Internal resistance (\(r\)) is an inherent characteristic of any real-world voltage source, such as a battery or generator, representing the opposition to current flow within the source itself. This property is responsible for energy loss, typically dissipated as heat during operation. All practical sources possess this measurable internal resistance. Quantifying this resistance is necessary to accurately predict a battery’s performance and the actual power it can deliver to an external circuit.
Defining Internal Resistance and Electromotive Force
Internal resistance is the opposition to the movement of charge within the battery’s chemical components, including the electrolyte, electrodes, and separators. This resistance arises from the physical and chemical processes occurring inside the cell, such as the conductivity of the materials and the speed of the electrochemical reactions. The presence of this internal opposition causes the battery’s voltage to drop when a current is drawn.
The Electromotive Force (EMF, \(\epsilon\)) is the maximum potential difference a battery can provide. This value represents the total energy converted from chemical to electrical form per unit of charge. The EMF is measured when the battery is in an open circuit condition, meaning no current (\(I\)) is flowing. Since no voltage is lost across the internal resistance in this state, the open circuit voltage reading equals the EMF.
Terminal Voltage (\(V\)) is the actual potential difference measured across the battery’s terminals when current is flowing to an external circuit. This measured voltage is always less than the EMF because energy is lost as the current passes through the internal resistance. The difference between the EMF and the Terminal Voltage is the voltage drop that occurs solely across the internal resistance, often called the “lost volts.”

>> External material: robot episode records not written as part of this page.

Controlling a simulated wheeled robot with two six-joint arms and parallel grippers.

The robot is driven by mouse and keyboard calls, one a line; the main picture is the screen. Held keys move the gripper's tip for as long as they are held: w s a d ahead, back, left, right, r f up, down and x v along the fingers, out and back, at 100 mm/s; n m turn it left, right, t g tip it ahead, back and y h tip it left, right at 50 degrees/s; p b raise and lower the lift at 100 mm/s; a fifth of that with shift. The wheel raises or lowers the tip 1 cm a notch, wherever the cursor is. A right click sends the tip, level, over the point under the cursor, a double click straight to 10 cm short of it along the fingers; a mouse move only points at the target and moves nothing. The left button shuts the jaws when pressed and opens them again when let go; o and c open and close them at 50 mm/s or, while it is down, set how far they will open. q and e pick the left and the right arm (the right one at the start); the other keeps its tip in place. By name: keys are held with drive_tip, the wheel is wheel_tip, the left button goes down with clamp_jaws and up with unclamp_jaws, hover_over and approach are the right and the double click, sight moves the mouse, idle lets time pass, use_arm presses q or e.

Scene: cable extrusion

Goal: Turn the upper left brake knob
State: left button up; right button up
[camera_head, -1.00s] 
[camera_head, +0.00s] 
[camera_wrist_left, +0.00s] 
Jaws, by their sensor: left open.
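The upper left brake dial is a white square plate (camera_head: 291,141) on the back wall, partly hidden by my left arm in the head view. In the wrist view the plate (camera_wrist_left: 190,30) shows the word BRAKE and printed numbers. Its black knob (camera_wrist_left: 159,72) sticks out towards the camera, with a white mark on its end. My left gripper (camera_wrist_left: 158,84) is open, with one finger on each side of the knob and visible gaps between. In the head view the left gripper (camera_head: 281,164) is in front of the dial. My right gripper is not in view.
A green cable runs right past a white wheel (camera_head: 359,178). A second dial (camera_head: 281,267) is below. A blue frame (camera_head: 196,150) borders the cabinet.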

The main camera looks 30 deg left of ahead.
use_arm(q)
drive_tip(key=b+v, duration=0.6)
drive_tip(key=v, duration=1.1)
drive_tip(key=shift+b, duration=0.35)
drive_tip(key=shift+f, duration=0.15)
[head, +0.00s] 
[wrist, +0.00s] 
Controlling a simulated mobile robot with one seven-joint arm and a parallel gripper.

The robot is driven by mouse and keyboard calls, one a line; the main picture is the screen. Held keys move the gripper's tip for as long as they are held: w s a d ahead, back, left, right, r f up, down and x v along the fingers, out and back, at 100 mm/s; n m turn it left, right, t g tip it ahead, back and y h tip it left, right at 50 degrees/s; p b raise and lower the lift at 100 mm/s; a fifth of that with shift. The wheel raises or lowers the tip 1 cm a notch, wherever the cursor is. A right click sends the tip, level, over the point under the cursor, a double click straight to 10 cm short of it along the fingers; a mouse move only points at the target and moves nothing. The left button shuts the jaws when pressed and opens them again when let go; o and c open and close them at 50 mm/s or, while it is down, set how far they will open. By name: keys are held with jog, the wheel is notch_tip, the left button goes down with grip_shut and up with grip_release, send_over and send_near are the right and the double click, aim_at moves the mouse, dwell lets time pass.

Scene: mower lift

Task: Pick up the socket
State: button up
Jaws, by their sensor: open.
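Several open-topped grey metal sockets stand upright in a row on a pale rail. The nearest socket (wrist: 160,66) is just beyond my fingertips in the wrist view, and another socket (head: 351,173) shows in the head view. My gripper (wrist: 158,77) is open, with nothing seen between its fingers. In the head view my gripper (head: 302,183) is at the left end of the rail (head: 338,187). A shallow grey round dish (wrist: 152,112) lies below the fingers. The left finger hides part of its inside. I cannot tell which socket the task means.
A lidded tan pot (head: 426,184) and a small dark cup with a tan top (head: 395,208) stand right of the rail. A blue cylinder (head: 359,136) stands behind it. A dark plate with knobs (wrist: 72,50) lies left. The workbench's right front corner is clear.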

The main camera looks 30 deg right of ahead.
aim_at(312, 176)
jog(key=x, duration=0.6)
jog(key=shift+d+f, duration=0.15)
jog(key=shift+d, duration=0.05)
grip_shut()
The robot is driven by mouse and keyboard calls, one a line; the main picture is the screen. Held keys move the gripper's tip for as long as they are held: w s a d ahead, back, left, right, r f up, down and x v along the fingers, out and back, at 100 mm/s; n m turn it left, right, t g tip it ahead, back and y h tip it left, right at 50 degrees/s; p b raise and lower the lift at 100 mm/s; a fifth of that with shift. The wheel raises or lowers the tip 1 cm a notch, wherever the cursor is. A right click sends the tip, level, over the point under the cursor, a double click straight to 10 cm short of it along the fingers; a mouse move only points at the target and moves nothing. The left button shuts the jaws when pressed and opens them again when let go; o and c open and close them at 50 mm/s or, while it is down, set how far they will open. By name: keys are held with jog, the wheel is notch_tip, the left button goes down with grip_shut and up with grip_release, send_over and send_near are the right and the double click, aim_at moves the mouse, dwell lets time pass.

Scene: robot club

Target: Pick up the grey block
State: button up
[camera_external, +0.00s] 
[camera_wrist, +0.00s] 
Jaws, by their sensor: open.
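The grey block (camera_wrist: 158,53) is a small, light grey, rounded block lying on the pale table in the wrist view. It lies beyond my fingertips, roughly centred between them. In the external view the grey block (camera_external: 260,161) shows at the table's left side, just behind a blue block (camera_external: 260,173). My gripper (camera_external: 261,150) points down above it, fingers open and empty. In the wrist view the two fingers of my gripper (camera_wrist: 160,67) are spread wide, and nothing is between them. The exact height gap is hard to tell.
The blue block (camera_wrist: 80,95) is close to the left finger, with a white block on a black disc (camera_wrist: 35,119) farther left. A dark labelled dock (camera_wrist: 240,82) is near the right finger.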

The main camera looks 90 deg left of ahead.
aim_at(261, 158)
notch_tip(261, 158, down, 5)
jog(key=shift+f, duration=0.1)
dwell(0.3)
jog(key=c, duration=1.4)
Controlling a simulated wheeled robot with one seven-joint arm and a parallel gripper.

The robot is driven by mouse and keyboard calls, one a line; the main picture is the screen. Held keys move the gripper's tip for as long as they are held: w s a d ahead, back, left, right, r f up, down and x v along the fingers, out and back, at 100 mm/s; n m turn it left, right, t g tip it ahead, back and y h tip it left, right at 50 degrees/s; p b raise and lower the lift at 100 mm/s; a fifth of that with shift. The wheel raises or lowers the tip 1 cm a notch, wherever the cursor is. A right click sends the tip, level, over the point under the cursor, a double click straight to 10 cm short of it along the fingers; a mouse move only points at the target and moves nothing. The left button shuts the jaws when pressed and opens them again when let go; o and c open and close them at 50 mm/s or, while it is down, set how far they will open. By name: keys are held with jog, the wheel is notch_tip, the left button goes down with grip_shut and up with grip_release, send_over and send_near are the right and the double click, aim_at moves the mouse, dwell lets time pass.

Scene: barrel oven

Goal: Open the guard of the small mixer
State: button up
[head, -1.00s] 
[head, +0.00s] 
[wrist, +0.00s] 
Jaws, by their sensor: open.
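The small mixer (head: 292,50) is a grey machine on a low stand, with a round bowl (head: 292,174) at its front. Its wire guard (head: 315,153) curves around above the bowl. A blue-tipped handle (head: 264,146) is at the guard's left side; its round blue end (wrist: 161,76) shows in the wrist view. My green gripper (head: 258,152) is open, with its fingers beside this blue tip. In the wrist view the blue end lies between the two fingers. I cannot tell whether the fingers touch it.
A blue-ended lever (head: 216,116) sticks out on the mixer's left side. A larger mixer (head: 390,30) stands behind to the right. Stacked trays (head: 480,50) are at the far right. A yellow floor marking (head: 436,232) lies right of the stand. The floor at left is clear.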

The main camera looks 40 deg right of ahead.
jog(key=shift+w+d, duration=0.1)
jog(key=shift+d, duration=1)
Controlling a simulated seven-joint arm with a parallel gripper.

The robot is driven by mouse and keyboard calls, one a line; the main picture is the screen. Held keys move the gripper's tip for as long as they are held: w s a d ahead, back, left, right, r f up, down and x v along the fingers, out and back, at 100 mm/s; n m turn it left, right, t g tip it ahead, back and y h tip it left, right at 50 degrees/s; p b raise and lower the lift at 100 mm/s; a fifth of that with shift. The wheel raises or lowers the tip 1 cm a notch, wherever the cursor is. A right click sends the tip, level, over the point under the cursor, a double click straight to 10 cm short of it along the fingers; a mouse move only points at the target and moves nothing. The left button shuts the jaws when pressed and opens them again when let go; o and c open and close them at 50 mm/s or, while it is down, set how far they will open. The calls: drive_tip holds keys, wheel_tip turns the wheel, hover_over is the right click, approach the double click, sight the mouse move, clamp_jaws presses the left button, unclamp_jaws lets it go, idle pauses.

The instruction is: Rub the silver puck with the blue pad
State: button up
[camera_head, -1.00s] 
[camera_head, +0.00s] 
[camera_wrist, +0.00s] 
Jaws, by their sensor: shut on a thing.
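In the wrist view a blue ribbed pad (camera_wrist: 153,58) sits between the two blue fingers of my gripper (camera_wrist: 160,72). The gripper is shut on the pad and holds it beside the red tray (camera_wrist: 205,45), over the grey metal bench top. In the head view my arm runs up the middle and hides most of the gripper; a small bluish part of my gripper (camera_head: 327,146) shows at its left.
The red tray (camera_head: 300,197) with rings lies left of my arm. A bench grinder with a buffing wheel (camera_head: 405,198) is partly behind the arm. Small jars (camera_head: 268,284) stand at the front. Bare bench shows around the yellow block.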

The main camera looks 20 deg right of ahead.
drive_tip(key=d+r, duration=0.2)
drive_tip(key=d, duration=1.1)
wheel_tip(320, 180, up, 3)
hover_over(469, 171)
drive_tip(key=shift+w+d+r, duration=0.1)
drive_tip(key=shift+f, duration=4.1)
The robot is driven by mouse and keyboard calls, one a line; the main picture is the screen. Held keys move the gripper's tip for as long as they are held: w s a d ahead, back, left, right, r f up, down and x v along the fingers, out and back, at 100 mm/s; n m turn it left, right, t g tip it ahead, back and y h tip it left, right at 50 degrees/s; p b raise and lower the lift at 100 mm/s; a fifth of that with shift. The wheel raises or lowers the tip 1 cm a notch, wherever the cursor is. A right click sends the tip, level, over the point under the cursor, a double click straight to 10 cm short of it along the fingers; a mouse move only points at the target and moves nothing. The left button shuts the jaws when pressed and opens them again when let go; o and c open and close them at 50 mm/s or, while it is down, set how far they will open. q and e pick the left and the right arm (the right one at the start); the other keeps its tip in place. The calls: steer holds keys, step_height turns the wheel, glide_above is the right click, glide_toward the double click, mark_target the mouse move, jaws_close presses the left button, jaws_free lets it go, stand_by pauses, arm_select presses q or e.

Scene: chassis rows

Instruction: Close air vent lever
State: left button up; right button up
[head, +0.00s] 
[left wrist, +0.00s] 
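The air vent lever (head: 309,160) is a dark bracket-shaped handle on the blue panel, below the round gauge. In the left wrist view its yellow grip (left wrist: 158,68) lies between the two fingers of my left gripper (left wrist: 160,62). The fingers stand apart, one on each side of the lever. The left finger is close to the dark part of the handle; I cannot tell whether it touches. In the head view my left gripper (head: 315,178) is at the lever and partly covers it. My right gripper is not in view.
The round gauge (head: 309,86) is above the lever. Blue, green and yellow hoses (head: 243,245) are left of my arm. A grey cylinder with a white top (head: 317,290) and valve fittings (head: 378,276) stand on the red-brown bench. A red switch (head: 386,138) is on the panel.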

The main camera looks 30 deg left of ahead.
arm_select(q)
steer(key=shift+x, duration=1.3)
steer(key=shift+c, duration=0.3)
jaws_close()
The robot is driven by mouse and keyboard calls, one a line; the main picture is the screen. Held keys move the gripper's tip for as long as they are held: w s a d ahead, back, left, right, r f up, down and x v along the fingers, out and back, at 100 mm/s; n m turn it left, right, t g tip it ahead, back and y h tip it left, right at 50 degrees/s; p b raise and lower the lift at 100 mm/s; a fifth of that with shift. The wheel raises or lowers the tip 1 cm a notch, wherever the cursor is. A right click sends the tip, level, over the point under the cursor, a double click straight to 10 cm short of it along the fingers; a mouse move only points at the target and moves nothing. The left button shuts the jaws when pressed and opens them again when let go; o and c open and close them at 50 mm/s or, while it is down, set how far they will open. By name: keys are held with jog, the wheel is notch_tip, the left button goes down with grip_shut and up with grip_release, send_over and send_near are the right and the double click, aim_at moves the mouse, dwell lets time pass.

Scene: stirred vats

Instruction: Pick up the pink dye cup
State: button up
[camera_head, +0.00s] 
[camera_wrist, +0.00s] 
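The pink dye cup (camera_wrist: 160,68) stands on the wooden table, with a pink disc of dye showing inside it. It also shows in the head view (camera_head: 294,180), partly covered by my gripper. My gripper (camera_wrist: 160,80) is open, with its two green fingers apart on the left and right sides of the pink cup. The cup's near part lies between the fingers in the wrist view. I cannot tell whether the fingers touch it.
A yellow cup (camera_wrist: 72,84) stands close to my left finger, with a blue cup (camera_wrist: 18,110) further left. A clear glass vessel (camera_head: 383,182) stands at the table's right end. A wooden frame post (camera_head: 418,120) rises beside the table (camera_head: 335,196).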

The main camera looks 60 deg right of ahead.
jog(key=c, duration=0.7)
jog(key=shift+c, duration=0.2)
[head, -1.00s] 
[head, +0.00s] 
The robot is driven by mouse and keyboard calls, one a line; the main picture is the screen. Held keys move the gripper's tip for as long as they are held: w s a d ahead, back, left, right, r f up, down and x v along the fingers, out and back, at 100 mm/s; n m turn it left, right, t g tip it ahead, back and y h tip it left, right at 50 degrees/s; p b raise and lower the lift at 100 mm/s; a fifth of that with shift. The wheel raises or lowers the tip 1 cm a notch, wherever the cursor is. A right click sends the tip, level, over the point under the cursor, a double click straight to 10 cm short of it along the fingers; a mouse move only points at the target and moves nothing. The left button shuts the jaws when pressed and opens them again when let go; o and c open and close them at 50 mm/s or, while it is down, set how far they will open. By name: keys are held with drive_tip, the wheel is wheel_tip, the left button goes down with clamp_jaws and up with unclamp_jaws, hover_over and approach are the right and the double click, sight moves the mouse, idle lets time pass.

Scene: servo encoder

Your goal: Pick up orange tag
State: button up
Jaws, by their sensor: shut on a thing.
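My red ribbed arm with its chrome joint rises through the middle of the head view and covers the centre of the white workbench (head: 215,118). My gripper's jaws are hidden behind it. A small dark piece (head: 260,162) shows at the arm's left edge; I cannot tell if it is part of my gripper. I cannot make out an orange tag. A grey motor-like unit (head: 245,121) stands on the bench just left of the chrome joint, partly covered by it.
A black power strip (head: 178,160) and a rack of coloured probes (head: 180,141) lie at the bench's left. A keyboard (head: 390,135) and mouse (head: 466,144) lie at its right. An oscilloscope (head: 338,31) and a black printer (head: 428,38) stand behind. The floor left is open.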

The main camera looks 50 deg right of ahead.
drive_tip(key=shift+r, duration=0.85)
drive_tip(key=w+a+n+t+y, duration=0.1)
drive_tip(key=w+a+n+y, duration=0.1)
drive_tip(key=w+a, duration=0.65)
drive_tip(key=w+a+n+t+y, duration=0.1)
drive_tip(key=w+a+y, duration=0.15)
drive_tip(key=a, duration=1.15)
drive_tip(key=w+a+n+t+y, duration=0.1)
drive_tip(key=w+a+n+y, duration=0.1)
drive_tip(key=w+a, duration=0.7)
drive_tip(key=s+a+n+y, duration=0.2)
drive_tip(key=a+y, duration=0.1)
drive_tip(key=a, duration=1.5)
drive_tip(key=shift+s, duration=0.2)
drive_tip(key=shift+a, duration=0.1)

The Core Mathematical Relationship
The relationship between EMF (\(\epsilon\)), Terminal Voltage (\(V\)), and internal resistance (\(r\)) is governed by energy conservation. When the battery supplies current (\(I\)), the EMF must equal the sum of the Terminal Voltage (\(V\)) delivered to the external circuit plus the voltage drop across the internal resistance. This internal voltage drop is calculated using Ohm’s Law as \(Ir\).
This relationship is expressed by the fundamental equation: \(\epsilon = V + Ir\). The term \(Ir\) represents the voltage lost inside the battery due to its internal resistance. This equation confirms that the maximum voltage (\(\epsilon\)) is only available when the current (\(I\)) is zero, which is the open circuit condition.
To calculate the internal resistance, the fundamental equation is rearranged to isolate \(r\), yielding the direct calculation formula: \(r = (\epsilon – V) / I\). For example, if a battery’s EMF (\(\epsilon\)) is \(1.5\) volts, and under load, the Terminal Voltage (\(V\)) drops to \(1.4\) volts while drawing \(0.5\) amps (\(I\)), the internal resistance is \(0.2\) ohms.
Practical Measurement Techniques
Two-Measurement Load Test
One straightforward experimental method is the two-measurement load test, which directly applies the derived formula. First, measure the open circuit voltage using a voltmeter to determine the EMF (\(\epsilon\)). Next, connect the battery in series with a known external load resistor (\(R\)) and an ammeter to measure the current (\(I\)). Reconnect the voltmeter in parallel across the battery terminals to measure the Terminal Voltage (\(V\)) under load.
The measured values for \(\epsilon\), \(V\), and \(I\) are then substituted into the formula \(r = (\epsilon – V) / I\) to find the internal resistance. The circuit should be closed only briefly to prevent the battery from discharging significantly and altering its internal resistance. This method provides a quick snapshot of the internal resistance for that specific load condition.
Graphical Analysis
A more accurate technique involves graphical analysis, which averages out experimental errors using multiple data points. This method requires connecting the battery in series with an ammeter and a variable resistor, with a voltmeter connected in parallel across the terminals. By adjusting the variable resistor, a series of different current (\(I\)) and terminal voltage (\(V\)) pairs are recorded across a wide range of loads.
The collected data is plotted on a graph with Terminal Voltage (\(V\)) on the y-axis and Current (\(I\)) on the x-axis. The equation \(V = \epsilon – Ir\) is recognized as the equation for a straight line. The y-intercept represents the EMF (\(\epsilon\)), and the slope (\(m\)) is the negative of the internal resistance (\(-r\)). Calculating the absolute value of the slope of the line of best fit provides a reliable measurement of the battery’s internal resistance.